Manipulation episode records:
— begin —

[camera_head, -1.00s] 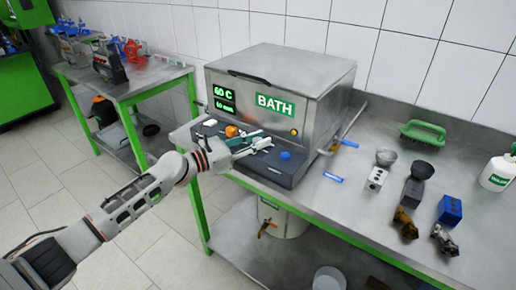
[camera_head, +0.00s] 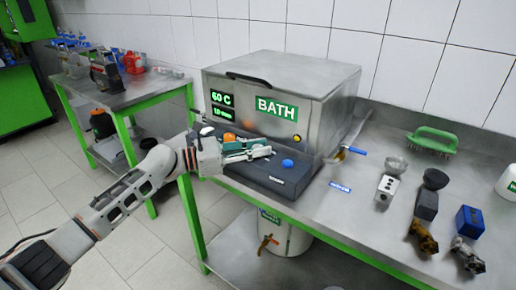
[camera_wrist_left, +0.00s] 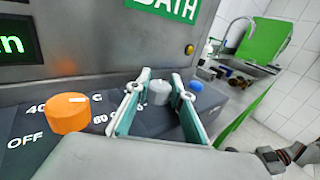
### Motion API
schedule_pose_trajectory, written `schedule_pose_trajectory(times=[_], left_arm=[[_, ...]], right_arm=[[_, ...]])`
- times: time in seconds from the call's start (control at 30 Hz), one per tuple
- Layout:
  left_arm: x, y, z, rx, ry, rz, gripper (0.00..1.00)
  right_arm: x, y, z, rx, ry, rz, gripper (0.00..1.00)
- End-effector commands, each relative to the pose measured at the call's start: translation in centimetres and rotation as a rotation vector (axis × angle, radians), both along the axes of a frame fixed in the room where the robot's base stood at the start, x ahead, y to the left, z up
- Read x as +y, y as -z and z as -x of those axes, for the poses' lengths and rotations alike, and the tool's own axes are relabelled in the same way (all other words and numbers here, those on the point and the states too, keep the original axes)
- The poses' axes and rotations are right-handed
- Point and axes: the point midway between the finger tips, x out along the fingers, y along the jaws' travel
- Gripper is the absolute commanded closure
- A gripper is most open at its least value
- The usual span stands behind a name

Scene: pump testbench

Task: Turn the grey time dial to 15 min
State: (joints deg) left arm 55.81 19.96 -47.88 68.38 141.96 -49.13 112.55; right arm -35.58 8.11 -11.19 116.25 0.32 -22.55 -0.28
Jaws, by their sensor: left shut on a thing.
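The grey time dial (camera_wrist_left: 159,92) sits on the bath's dark control panel, between the orange knob (camera_wrist_left: 68,113) and the blue button (camera_wrist_left: 196,87) in the left wrist view. My left gripper (camera_wrist_left: 158,95) is shut on the dial, one teal finger on each side of it. In the head view my left gripper (camera_head: 264,151) reaches over the panel from the left and hides the dial. The bath's display (camera_head: 222,104) reads 60 C; its lower line is a minutes value, too small to read surely. My right gripper is not in view.
The steel bath (camera_head: 285,85) stands at the back of the steel table (camera_head: 345,215). A green-handled brush (camera_head: 432,140), a blue block (camera_head: 470,221) and several small parts lie to the right. A bucket (camera_head: 285,235) stands below.

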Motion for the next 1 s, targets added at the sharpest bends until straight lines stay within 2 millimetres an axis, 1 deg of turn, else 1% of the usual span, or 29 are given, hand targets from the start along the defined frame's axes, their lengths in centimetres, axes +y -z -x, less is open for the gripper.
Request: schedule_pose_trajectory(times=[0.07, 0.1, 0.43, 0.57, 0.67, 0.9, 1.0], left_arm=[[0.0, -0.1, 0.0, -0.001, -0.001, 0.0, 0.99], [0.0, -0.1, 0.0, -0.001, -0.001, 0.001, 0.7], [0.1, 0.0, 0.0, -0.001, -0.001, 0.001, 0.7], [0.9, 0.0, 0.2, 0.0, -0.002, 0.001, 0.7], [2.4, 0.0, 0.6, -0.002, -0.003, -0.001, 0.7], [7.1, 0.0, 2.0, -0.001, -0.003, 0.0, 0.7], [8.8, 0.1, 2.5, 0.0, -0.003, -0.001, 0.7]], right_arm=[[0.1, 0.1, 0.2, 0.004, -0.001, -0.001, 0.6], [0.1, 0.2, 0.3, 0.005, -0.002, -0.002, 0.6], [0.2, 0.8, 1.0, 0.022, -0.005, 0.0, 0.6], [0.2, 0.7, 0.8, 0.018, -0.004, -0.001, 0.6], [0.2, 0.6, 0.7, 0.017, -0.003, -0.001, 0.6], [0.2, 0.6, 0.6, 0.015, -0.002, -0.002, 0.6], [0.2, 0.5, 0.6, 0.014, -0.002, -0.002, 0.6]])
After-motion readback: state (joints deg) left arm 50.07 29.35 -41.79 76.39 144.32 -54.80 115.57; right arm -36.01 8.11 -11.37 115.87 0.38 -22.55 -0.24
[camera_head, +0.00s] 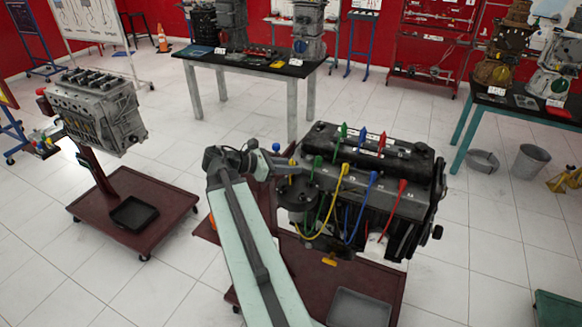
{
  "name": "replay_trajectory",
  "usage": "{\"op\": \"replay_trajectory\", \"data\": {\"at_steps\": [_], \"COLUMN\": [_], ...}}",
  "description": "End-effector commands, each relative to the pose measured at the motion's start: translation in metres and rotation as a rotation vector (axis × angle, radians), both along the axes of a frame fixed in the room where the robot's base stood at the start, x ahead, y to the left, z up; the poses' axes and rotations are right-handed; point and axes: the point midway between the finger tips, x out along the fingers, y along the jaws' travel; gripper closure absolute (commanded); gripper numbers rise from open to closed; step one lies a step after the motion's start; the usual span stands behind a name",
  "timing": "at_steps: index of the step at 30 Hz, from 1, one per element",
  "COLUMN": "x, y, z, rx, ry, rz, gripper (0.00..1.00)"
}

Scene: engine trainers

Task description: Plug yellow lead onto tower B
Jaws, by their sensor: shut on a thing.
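A dark engine (405,205) stands on a wheeled dark red trolley. The black distributor cap (297,192) is at its left end. Its tower labels are too small to read, so I cannot tell which is tower B. My gripper (285,164) is just above the cap, reaching in from the left. It is shut on a small yellow end (292,162), apparently of the yellow lead; I cannot tell whether this touches a tower. Another yellow boot (343,171) stands upright to the right, with a yellow cable (318,234) looping below it towards the cap.
A grey tray (358,308) lies on the trolley. A second engine (97,112) stands on the left. A table (250,63) is behind; open floor lies between.

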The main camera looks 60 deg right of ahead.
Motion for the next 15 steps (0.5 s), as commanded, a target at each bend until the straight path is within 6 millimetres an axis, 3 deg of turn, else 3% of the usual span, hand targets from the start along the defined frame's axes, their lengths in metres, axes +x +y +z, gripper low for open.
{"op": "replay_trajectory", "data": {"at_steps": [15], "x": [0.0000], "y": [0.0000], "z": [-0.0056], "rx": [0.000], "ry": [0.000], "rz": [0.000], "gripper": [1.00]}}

— end —

__Task brief__:
Each line in the listing above that contains "COLUMN" should be copied.

__Output for this task__:
  "usage": "{\"op\": \"replay_trajectory\", \"data\": {\"at_steps\": [_], \"COLUMN\": [_], ...}}",
  "COLUMN": "x, y, z, rx, ry, rz, gripper (0.00..1.00)"

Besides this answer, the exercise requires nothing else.